Be proactive to attract more political advertising ..........................

The circus is coming to town — to every city in America. There won’t be any lions, tigers or bears, only donkeys and elephants and a few exotic species. And only the donkeys and elephants will be performing in the center ring. It’s America’s quintessential, quadrennial big show — the 2024 presidential, congressional, state and local elections.

The donkeys and elephants will pull huge circus wagons overflowing with billions of dollars and chased by a crowd of consultants, ad agencies, media and many other vendors and individuals in pursuit of their share of political advertising dollars.

Two very early forecasts have been published for total political ad spending for the 2024 election, although both sources consider their projections to be conservative. Stagwell, a global marketing and communications group, and Vivvix CMAG, a data intelligence company, have similar forecasts — $12 billion and $11.5 billion, respectively. Vivvix also estimates political fundraising will reach $19 billion.

Vivvix CMAG was the only forecast of the two that provided some estimates for various media. Unsurprisingly, broadcast TV’S portion is $5 billion, with connected TV/ streaming receiving $1.8 billion and cable/satellite TV receiving $1.5 billion.

The other two categories are Google/ Facebook at $1.6 billion and radio at $400 million. Print media and newspapers are not mentioned. Print media doesn’t offer the reach and immediacy of video and digital content for political consultants and ad agencies.

“Based on our 20+ years of data, advertising in print media has never been more than a third of a percent of total campaign spending, and during recent cycles, it has been even less, at one-tenth of a percent,” said Andrew Mayersohn, a committees

researcher at Opensecrets, a nonprofit organization that tracks money in politics and publishes comprehensive data for public use.

For example, a comparison of the Opensecrets data for expenditures by the Democratic Congressional Campaign Committee PAC during the 2022 midterm election reveals how little print media receives.

Dean Ridings, CEO of America’s Newspapers and an advocate for the industry stated the environment for political ad spending in print media and newspapers hasn’t changed since the 2020 and 2022 election cycles.

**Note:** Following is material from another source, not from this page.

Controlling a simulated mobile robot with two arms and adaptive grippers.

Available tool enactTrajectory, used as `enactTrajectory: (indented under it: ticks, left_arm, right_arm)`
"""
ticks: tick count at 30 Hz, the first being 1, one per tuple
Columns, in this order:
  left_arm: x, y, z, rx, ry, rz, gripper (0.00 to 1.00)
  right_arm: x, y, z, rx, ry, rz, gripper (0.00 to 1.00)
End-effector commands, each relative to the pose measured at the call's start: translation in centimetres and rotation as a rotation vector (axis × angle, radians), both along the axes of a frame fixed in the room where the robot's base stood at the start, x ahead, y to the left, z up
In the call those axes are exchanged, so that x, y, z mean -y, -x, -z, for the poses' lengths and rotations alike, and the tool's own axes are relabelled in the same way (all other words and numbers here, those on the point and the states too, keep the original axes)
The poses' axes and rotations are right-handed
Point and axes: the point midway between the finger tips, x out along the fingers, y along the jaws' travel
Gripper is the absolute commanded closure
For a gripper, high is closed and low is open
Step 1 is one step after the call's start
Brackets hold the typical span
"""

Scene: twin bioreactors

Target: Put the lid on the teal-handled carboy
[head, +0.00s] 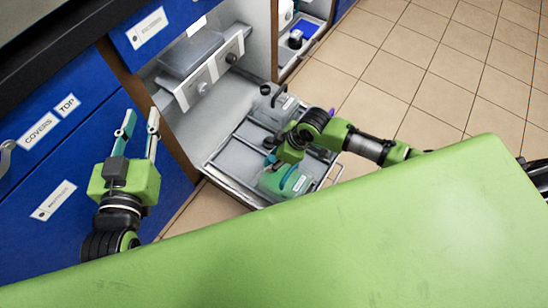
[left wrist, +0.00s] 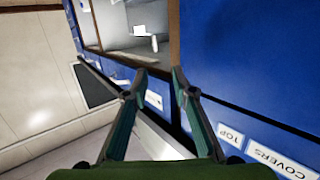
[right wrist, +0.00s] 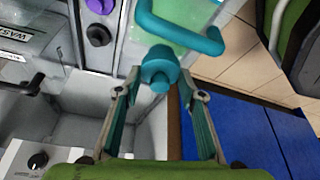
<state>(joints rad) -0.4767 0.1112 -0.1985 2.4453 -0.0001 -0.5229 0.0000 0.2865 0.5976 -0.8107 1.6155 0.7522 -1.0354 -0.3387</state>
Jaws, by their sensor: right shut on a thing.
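The teal-handled carboy (head: 272,184), holding green liquid, stands at the front of the pull-out tray in the head view. Its teal handle (right wrist: 205,40) arches across the top of the right wrist view. My right gripper (right wrist: 158,88) is shut on the teal lid (right wrist: 159,66), which sits between its fingertips close beside the handle. In the head view my right gripper (head: 273,160) is over the carboy's top, and the lid is mostly hidden. I cannot tell whether the lid touches the carboy's neck. My left gripper (head: 140,122) is open and empty before the blue drawers; its spread fingers show in the left wrist view (left wrist: 158,78).
A dark-handled carboy (head: 270,110) stands behind on the same tray (head: 228,158). A grey unit with knobs (head: 205,80) is left of it inside the cabinet. Blue drawers (head: 62,150) line the left. Tiled floor (head: 420,75) is clear at the right.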

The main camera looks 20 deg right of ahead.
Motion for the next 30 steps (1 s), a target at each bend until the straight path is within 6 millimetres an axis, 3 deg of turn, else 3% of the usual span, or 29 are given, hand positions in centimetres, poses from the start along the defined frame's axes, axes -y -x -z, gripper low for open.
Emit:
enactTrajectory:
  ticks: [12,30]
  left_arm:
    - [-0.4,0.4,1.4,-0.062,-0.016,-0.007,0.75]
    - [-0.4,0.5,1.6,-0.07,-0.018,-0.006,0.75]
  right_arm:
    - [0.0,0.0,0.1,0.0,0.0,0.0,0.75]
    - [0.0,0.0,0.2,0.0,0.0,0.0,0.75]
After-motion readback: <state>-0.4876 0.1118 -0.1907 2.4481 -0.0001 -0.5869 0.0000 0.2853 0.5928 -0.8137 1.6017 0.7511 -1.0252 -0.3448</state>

“The newspaper audience continues to be strong, as evidenced by our recent national research, but many campaign managers don’t consider newspapers their primary resource, except for local races. They also perceive newspaper readers as being more educated and less persuadable,” Ridings said.

Steven Passwaiter, vice president of growth and strategy and senior advisor to Vivvix CMAG, agrees in part with Ridings.

“There is quite an emphasis on reaching 50+ audiences as they tend to vote often, but print is not seen as the place to find those voters. The results validate that assessment, although some groups use national publications, such as The New York Times, The Washington Post and The Wall

Street Journal, for some of their ads,” Passwaiter said.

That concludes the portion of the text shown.